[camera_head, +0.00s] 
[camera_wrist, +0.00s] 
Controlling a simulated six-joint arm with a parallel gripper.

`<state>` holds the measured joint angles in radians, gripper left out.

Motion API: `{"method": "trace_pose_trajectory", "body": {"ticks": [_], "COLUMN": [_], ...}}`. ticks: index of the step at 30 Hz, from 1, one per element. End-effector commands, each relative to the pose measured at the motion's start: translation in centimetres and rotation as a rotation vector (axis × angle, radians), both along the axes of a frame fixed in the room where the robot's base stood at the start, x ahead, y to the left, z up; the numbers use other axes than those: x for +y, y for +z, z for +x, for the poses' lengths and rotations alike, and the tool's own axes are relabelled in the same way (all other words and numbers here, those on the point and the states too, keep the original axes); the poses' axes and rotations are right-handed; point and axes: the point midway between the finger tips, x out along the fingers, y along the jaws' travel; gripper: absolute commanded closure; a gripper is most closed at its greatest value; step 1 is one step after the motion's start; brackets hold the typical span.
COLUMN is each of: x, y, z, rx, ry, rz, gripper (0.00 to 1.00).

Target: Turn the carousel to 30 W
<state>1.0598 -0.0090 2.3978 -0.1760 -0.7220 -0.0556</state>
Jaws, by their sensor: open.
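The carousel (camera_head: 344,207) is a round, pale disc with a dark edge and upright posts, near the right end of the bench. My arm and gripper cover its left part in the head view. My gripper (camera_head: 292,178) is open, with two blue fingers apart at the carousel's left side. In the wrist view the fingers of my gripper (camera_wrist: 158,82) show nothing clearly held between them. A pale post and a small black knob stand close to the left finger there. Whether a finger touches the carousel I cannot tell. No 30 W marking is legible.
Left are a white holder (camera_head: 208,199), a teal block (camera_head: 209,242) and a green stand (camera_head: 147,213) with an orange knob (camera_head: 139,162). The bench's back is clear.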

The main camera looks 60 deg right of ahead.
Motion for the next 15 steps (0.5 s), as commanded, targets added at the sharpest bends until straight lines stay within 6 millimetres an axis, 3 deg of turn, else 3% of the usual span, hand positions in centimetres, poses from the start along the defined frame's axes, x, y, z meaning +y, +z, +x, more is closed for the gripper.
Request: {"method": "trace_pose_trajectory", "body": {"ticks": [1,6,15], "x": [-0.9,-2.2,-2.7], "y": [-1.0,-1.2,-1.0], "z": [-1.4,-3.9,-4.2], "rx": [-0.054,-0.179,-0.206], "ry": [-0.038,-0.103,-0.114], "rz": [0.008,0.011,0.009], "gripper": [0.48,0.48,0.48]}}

* * *

Say how many lines have the string "joint" in them, offering no words beyond the number.

2